For bonus points, adjust your lighting specifically to your (and your partner's, if you have one!) needs. Would lighting on just the bed make it easier to ignore some of the less savory parts of the bedroom? Work towards that. Do multicolor lights make you feel like you're in a sultry sex club—and that gets you going? Look into bulbs that can cast blue, red and green colors.

Make your bedroom work for you. Ain't no rules on lightbulbs.

(Pro tip: Dimmer lights can help you get in the mood and help you wind down for the night—and get better sleep. They're a win-win!)

Get a Lock on the Door

For. Real.

If you live with other people—including if those people are related to you and two feet tall, you need a lock on your bedroom door. It's healthy to set boundaries for those living with you; but it's even more important to know you're assured privacy when you (and your partner, if you have one) want some sexual time.

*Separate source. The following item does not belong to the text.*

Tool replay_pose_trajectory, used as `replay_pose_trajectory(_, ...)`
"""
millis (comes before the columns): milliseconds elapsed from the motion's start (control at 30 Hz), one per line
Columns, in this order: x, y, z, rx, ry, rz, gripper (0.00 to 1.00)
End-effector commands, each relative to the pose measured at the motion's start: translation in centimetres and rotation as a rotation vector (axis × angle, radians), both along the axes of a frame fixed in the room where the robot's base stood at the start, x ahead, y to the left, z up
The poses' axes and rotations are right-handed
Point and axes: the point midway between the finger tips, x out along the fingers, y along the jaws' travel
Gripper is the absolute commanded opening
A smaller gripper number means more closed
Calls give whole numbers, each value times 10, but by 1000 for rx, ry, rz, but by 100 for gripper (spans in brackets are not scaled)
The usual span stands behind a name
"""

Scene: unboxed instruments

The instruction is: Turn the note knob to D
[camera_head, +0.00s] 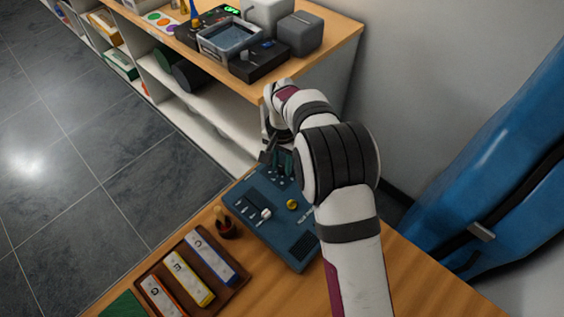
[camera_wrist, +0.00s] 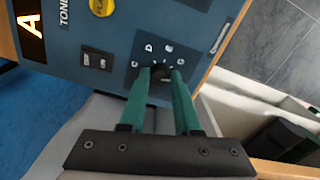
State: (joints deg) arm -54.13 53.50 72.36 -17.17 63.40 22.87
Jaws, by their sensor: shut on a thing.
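The blue tone box (camera_head: 272,222) lies on the wooden table in the head view, and its panel (camera_wrist: 112,48) fills the upper middle of the wrist view. The dark note knob (camera_wrist: 161,73) sits on that panel, with letters including C, D and E around it. My gripper (camera_wrist: 163,71) is shut on the knob, one green finger on each side. In the head view my gripper (camera_head: 279,162) is over the far end of the box. The fingers partly hide the knob, so I cannot tell which letter it points to.
A shelf (camera_head: 330,48) with instruments is beyond.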

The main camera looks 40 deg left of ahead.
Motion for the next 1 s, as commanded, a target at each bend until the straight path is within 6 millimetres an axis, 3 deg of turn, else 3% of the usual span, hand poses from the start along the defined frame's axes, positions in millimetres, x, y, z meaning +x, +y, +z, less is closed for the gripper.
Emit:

READ: Giving and Obtaining Consent: How to Give Your Kids the Lessons You Probably Never Got.

There's nothing less arousing than constantly worrying about someone catching you—especially if that isn't your kink.

If the offending parties are old enough to understand basic instructions, it's time to talk about what it means if the door is shut—and how we should respect people's privacy when their doors are shut by knocking first.

Ensure You Have the Sex Props You Need

Just like your workout area is defined by its addition of weight-lifting equipment, fans and/or a yoga mat, your "sex area" can be defined by all the sexual "equipment" in it.

Depending on your available space and necessary discretion, this can be as simple as hiding a sex-positioning shape underneath the bed—or purchasing something larger like a Liberator Esse Chaise, which functions as a permanently accessible bondage station.

In any case, the sex props you choose should depend on what you want to achieve with your sex furniture: Do you need some basic hip elevation or a full piece of furniture to let your creativity shine?